The Castle Behind Thorns by Merrie Haskell Book Review

The Castle Behind Thorns by Merrie Haskell
Publisher: Katherine Tegen Books
Release Date: May 27, 2014

When Sand wakes up alone in a long-abandoned castle, he has no idea how he got there. Old stories say that the castle was abandoned after a terrible earthquake, but Sand quickly begins to wonder if those stories are true. Everything in the castle has been broken and split in half, from the apples to the anvils, hammers to stuffed birds. The food has not rotted away, no bugs or birds live inside the walls, and the thorny brambles have a mind of their own. Not sure what else to do and unable to escape, Sand does the only thing he knows how to do, he fires up the castle's forges and begins to mend things. However, as he begins to set things right in the castle, strange things begin to happen. Sand finds the body of a princess and after respectfully laying her back within her tomb, she inexplicably comes back to life. Along with the girl Perrotte, they continue to set the castle right, but there are some things that cannot be mended, especially the anger of a girl who was unjustly murdered.

This book was fantastic! That exclamation mark is there so that you understand how fantastic I thought this book was. Both characters were exceptionally bright, active, and determined. Sand never wallows in the fact that he is trapped in this castle. He tries to find a way out and when it becomes clear that he cannot, he begins to set things right. Like a survivor story, Sand spends his time trying to find food and water, repairing pots, and mending tables. He speaks of the imagination that is needed to be a blacksmith and I absolute love that this young man, despite his father wanting him to further his education at University, just wants to be a blacksmith. Sand loves the labor, the things he can produce, the artistic nature of blacksmithing and this is such a strong desire within him that he is willing to defy his father.

Perrotte, is different of course. Her story is one of pain, anger, and confusion. Someone murdered her, yet she desperately does not want to remember. To open that door will lead to more pain and anger.
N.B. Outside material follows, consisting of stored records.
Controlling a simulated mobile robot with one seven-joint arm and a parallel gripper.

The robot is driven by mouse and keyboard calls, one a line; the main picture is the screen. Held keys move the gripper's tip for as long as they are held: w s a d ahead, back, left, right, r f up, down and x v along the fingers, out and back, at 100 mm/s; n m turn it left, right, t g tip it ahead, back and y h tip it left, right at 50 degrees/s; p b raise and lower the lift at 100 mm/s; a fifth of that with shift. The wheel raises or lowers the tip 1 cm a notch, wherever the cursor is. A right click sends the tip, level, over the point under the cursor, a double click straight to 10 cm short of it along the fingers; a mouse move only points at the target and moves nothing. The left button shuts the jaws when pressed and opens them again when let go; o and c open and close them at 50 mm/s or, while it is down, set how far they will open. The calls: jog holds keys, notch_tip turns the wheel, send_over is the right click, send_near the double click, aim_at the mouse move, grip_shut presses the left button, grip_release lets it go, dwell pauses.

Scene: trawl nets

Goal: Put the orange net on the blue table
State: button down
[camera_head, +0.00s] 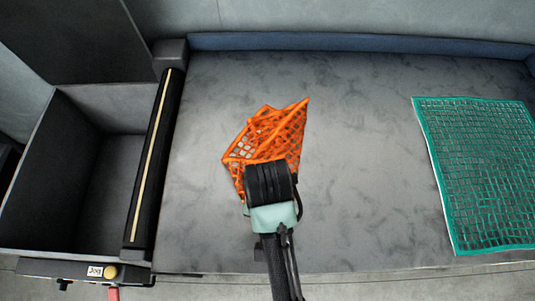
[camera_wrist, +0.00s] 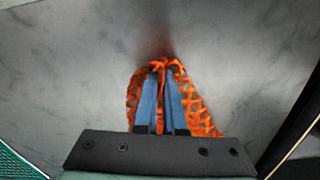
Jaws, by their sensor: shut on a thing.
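The orange net (camera_head: 272,137) is bunched up, with its folds sticking out above and left of my gripper in the head view. My gripper (camera_wrist: 164,70) is shut on the orange net, its two blue fingers close together. In the wrist view the net (camera_wrist: 196,108) drapes around both fingers. The fingertips are hidden in the head view. The net is over a grey marbled table top (camera_head: 350,200) with a dark blue raised edge (camera_head: 350,43) along the back. I cannot tell whether the net touches the top.
A green net (camera_head: 480,175) lies flat on the right side of the table top. A dark roller (camera_head: 155,155) with a pale stripe runs along the left edge, with a grey open bin (camera_head: 40,160) beyond it. The top between my gripper and the green net is clear.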

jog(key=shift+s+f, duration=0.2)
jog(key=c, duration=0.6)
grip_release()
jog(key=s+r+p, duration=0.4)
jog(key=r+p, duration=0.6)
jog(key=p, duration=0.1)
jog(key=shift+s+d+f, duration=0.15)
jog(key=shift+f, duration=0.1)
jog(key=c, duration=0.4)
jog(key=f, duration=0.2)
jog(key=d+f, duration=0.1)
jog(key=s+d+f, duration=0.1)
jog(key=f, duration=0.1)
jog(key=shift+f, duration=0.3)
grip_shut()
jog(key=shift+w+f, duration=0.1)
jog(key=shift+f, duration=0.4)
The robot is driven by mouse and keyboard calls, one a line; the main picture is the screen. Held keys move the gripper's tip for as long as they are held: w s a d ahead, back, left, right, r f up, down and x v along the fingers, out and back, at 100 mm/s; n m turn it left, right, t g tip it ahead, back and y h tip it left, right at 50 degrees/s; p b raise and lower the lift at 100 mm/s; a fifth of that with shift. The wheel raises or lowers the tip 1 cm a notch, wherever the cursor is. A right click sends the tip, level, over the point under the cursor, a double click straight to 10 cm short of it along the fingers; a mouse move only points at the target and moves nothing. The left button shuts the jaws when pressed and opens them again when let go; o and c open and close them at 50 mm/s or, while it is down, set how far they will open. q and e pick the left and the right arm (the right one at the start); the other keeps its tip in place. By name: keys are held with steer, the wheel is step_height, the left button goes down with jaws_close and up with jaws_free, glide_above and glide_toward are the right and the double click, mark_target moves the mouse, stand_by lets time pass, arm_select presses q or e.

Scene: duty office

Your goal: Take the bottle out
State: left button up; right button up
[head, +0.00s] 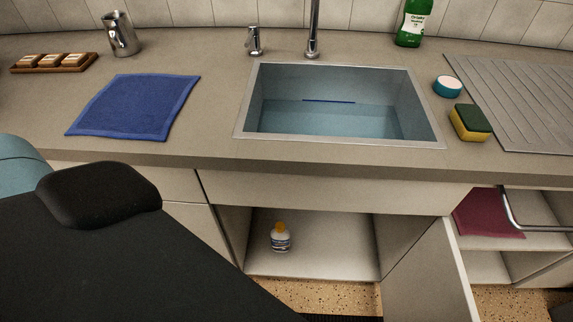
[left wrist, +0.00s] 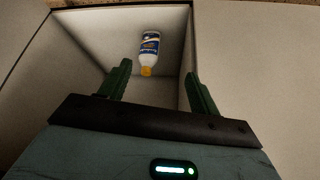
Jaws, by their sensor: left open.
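A small white bottle (head: 280,239) with a yellow cap and a blue label stands upright inside the open cabinet (head: 330,262) under the sink. It also shows in the left wrist view (left wrist: 149,52), ahead of my left gripper (left wrist: 160,86). The two green fingers are apart with nothing between them, and the bottle lies beyond their tips. In the head view my dark left arm fills the lower left; its gripper is not visible there. My right gripper is in neither view.
The cabinet door (head: 430,275) stands open on the right. A sink (head: 340,105) with water is above. A blue cloth (head: 135,106), sponge (head: 470,122) and green bottle (head: 411,22) are on the counter. A red cloth (head: 487,214) hangs near a rail at right.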

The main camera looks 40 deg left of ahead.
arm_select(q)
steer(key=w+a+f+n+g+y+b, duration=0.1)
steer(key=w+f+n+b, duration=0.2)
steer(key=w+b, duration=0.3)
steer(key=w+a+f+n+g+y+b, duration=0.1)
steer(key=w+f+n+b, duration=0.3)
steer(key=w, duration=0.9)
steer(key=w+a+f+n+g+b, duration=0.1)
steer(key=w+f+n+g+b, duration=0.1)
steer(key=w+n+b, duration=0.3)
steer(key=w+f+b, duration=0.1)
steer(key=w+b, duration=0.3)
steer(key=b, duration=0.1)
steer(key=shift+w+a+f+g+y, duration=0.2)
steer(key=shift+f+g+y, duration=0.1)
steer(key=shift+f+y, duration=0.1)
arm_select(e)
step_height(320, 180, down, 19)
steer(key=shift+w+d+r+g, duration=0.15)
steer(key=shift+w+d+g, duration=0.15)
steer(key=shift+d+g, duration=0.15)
She is cautious at first, afraid to show Sand her pain and sorrow, but as their friendship grows, she begins to see things differently. In these moments, when dealing with Perrotte, Sand shows considerable maturity an wisdom.

There were so many things to love about this book. The characters, the pacing, even the little twists, were all so cleverly done. It reminded me of some of my other favorite fantasy books and although I love that it was a standalone novel, it left me wanting more. I think I shall go reread the Lioness Quartet now.